The Platinum Loan Agreement provides us with a credit facility of up to $50 million. The Company borrowed an additional $4.5 million under the Platinum Loan Agreement during the six-month period ended June 30, 2015. In addition, $174,000 of interest was compounded and added to the balance of the Third Amended Platinum Note during the quarter ended June 30, 2015. The Third Amended Platinum Note is reflected on the consolidated balance sheets at its estimated fair value, which includes the estimated fair value of the embedded conversion option of $2.5 million.
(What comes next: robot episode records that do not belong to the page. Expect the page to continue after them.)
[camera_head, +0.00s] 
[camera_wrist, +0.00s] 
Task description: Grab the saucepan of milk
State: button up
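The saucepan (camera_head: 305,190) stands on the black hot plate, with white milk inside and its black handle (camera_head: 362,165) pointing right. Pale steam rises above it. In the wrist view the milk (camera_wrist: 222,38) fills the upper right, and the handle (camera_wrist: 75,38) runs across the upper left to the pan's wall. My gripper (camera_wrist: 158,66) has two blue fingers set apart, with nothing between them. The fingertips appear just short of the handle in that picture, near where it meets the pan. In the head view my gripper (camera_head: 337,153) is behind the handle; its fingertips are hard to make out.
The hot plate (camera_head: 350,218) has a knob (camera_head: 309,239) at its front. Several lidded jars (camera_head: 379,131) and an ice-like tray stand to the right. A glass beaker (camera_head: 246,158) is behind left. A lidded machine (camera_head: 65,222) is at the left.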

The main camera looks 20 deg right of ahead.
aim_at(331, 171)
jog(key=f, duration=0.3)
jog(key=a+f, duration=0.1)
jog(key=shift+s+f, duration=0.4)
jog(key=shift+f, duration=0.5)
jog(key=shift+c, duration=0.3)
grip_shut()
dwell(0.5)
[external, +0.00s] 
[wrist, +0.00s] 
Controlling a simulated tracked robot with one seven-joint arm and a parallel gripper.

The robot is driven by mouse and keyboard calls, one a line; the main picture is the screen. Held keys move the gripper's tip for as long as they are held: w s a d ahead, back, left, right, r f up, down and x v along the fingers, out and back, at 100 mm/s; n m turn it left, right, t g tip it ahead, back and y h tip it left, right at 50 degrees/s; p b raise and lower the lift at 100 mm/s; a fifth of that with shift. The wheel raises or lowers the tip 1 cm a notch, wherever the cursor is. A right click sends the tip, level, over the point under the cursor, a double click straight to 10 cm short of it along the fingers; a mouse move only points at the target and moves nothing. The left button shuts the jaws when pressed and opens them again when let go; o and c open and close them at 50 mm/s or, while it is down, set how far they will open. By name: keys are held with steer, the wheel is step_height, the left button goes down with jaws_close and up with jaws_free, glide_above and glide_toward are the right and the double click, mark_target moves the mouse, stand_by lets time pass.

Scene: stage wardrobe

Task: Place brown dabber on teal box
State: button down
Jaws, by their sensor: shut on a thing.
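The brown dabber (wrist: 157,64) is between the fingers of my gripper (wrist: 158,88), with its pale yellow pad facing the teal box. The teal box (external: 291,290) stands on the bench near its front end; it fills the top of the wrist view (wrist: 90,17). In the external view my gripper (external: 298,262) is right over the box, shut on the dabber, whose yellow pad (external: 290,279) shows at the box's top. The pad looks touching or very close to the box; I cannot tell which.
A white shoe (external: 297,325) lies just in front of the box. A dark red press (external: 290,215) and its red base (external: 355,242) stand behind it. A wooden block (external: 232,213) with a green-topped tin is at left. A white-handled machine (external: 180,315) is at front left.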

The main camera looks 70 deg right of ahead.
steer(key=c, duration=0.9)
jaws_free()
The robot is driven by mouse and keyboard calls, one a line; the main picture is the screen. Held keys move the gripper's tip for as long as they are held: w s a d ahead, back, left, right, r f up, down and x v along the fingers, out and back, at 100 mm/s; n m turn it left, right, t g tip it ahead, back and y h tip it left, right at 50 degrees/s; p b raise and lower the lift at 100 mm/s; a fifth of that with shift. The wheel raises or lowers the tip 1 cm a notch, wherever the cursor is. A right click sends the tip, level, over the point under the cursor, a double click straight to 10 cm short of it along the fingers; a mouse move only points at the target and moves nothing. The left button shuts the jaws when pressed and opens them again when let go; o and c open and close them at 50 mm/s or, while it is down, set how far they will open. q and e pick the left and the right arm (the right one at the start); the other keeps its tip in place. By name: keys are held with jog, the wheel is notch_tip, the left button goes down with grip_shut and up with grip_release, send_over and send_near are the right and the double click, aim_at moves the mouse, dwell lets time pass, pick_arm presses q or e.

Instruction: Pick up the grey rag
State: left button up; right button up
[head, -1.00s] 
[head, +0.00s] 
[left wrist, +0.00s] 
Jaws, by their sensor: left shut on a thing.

Changes in the estimated fair value of the Third Amended Platinum Note of $1.9 million and $96,000, respectively, were recorded as non-cash changes in fair value of financial instruments during the three-month periods ended June 30, 2015 and 2014. Changes in the estimated fair value of the Third Amended Platinum Note of $126,000 and $(298,000), respectively, were recorded as non-cash changes in fair value of financial instruments during the six-month periods ended June 30, 2015 and 2014. The estimated fair value of the Third Amended Platinum Note was $10.4 million as of June 30, 2015. As of June 30, 2015, the outstanding principal balance of the Third Amended Platinum Note was approximately $7.9 million, with $27.3 million currently available under the credit facility. An additional $15 million is potentially available under the credit facility on terms to be negotiated.

R-NAV Debt

As of June 30, 2015, the outstanding principal balance of the note payable to R-NAV was $666,666 consisting of two payments of $333,333 each due in July 2015 and July 2016, respectively.

Interest on our Debt

During the three-month periods ended June 30, 2015 and 2014, we recorded interest expense of $1.6 million and $914,000, respectively, related to our notes payable. Of these amounts, $146,000 and $195,000, respectively, related to amortization of the debt discounts related to our notes payable. An additional $429,000 of total interest expense was compounded and added to the balance of our notes payable during the three-month period ended June 30, 2015. During the six-month periods ended June 30, 2015 and 2014, we recorded interest expense of $2.5 million and $1.9 million, respectively, related to our notes payable. Of these amounts, $359,000 and $437,000, respectively, related to amortization of the debt discounts related to our notes payable. An additional $429,000 of total interest expense was compounded and added to the balance of our notes payable during the six-month period ended June 30, 2015.